Oracle 11g database with Data Guard active.
A switch of the sites (from production to disaster recovery node) is done and all seems good. Suddenly one day after the switch (more than one month) the enterprise application using it cannot connect any-more (connection pool getting filled up). The underlying issue that causes this is reported as:
[#|2021-05-15T11:39:28.304+0300|WARN|glassfish3.1.2|org.hibernate.engine.jdbc.spi.SqlExceptionHelper|_ThreadID=155;_ThreadName=Thread-2;|SQL Error: 600, SQLState: 60000|#] [#|2021-05-15T11:39:28.312+0300|ERROR|glassfish3.1.2|org.hibernate.engine.jdbc.spi.SqlExceptionHelper|_ThreadID=157;_ThreadName=Thread-2;|ORA-00600: internal error code, arguments: [ktbdchk1: bad dscn], , , , , , , , , , ,  |#]
Looking around Oracle support it can be seen that this is an Oracle known bug.
Oracle Database – Enterprise Edition – Version 22.214.171.124 to 126.96.36.199 [Release 11.1 to 11.2]
Oracle Database – Enterprise Edition – Version 188.8.131.52 to 184.108.40.206 [Release 12.1]

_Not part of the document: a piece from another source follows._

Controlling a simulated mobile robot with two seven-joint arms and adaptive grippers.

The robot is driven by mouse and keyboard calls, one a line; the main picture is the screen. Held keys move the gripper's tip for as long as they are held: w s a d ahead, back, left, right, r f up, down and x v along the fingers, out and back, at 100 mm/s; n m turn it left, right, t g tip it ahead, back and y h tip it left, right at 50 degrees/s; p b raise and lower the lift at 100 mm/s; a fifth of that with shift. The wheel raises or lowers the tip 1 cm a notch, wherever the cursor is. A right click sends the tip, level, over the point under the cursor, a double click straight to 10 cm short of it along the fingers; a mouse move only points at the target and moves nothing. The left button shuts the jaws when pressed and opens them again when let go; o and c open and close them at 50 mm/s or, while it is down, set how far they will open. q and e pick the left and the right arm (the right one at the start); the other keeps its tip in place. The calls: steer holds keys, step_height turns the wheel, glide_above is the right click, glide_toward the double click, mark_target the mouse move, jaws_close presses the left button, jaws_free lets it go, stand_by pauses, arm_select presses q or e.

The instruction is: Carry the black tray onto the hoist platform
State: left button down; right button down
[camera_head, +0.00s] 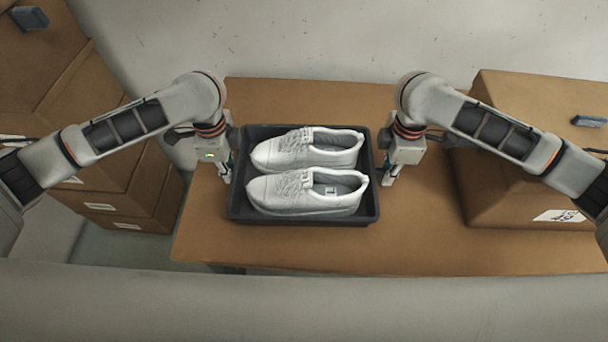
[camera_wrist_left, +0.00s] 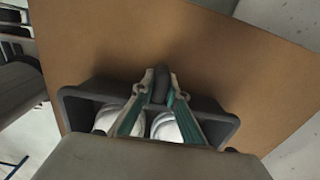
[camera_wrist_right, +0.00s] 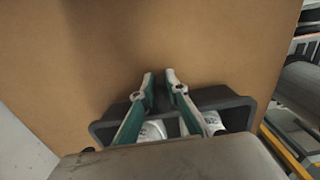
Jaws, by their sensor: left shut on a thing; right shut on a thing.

Oracle Database Cloud Schema Service – Version N/A and later
Oracle Database Exadata Express Cloud Service – Version N/A and later
Gen 1 Exadata Cloud at Customer (Oracle Exadata Database Cloud Machine) – Version N/A and later
Information in this document applies to any platform.
Also states that this is a Data Guard specific issue:
May Occur in a Physical Standby database after a switchover.https://support.oracle.com/knowledge/Oracle%20Database%20Products/1577824_1.html
It looks like the affected tables are those that contain blob data that end up having rows with invalid SCN (System Change Number). Somehow you end up with any interaction with the affected table that has blobs returning that error.
One of the guarantees of the Oracle database is that “there are no dirty reads of user data”. If necessary, Oracle will rebuild each row to the stable state at instant in time when the query was issued.
Oracle does it nicely and very accurately through a “timer” of its own, known as the System Change Number, AKA SCN.
Oracle instructs to apply some patch to fix the issue.
If somehow you cannot install the patch due to support issues an upgrade to latest Oracle 12c is a better alternative. Because 11g is no longer actively supported by Oracle, some of the prerequisite patches require extended support licence so you may be out of luck.
Still the patch is not enough. One blog resource in fact instructs that you have to set some hidden parameter _ktb_debug_flags that is supposed to heal blocks having invalid dependent scn’s on switch-over
bash-4.3$ sqlplus “/as sysdba”
SQL> alter system set “_ktb_debug_flags”=8 scope=both sid=’*’;https://rajiboracle.blogspot.com/2017/09/ora-00600-internal-error-code-arguments.html
Note that this will not be 100% effective. You may still end up with entries with blob data that are indeed corrupted with an invalid SCN and cannot be recovered, but at least is not throwing the error message for all the entries.
Note that news generated data will be OK but if that new data touches or uses old data that is still in those rows with invalid SCN’s the error may still occur in the logs.
My supposition on what is happening is this:
- After site switch somehow some Oracle meta-data table gets corrupted and SCNs are not replicated for some rows.
- The patch fixes the problem and the alter is somehow repairing those rows without SCNs.
- It seems that if a row was changed several times Oracle is able to recover a SCN for the row and all is good but if the row is really at the first insert and the SCN is still null, then we still have a problem.
- Interesting fact we still had the issue even the next day with some isolated cases (2 transactions from some thousands) but this time after a fist try that failed, at the second try the database transaction succeeded.